M. le président. La parole est à M. le président de la commission des affaires culturelles.
M. Jacques Legendre, président de la commission des affaires culturelles. Un débat s’achève, que d’aucuns prédisaient difficile et chaotique. Or le Sénat, sur l’ensemble de ses travées, s’est honoré en examinant ces questions au fond et en exprimant une certaine vision de la culture et de la liberté, car il n’y a pas de liberté sans culture.
Tout au long de ces débats, j’ai été frappé de constater que tous les sénateurs, quelles que soient les travées sur lesquelles ils siègent, éprouvent une passion et un intérêt pour la culture. L’intérêt pour la culture n’est l’apanage de personne. Nous avons dialogué pour chercher un point d’équilibre. Mais comment ne pas être passionné lorsqu’il s’agit, cinquante ans après l’introduction de la publicité dans l’audiovisuel – on a commencé à en débattre en 1959 –, de saisir la chance donnée aux téléspectateurs de ne pas être sous la dictature de l’audimat ?

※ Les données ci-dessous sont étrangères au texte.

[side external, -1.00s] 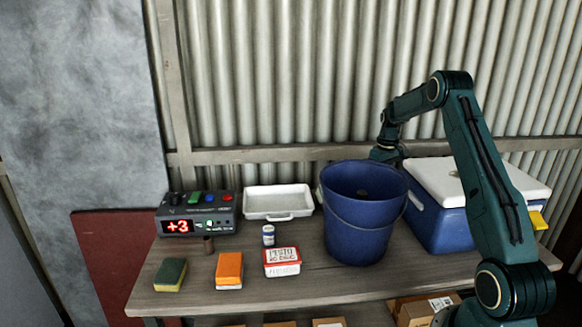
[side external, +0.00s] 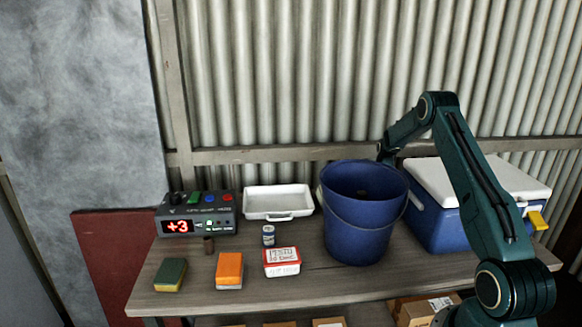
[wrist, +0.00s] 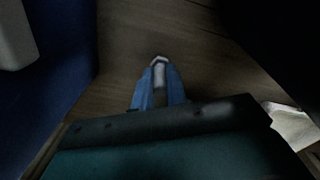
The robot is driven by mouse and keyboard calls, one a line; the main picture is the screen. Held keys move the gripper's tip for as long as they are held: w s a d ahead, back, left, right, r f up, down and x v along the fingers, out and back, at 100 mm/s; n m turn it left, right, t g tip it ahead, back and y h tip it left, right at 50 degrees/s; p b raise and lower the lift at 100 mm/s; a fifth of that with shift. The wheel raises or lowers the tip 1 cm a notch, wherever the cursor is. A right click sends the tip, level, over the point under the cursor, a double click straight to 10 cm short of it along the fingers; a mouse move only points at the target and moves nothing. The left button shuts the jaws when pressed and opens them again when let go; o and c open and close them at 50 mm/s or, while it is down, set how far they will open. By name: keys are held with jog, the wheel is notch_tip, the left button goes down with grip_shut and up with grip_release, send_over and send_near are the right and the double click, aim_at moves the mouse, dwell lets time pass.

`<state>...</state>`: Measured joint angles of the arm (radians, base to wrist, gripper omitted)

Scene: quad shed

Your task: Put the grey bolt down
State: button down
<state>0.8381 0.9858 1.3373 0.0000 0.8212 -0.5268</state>
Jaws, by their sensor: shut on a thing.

On en a beaucoup parlé pendant longtemps, mais on n’était jamais parvenu à le faire. Quelles qu’aient pu être les raisons de cet état de fait, il importait de saisir l’occasion qui nous était donnée et de proposer aux citoyens un service public de télévision leur permettant de choisir entre les chaînes vivant de la publicité et les chaînes qui en sont libres. Pour que nous ne soyons pas taxés d’hypocrisie, il fallait également que ce service public dispose réellement des moyens d’atteindre ces objectifs.
Telle a été la préoccupation constante de la commission des affaires culturelles mais aussi celle d’autres commissions du Sénat. Nous avons ainsi apprécié l’apport des réflexions de la commission des affaires économiques, et de son rapporteur pour avis, M. Bruno Retailleau, et de la commission des affaires étrangères.
Aujourd’hui, nous pouvons au moins, je crois, nous accorder sur la qualité du débat qui s’est tenu au Sénat. Il fera obligation à tous les sénateurs membres de la commission mixte paritaire de traduire au cours des travaux de cette dernière la volonté exprimée par la Haute Assemblée.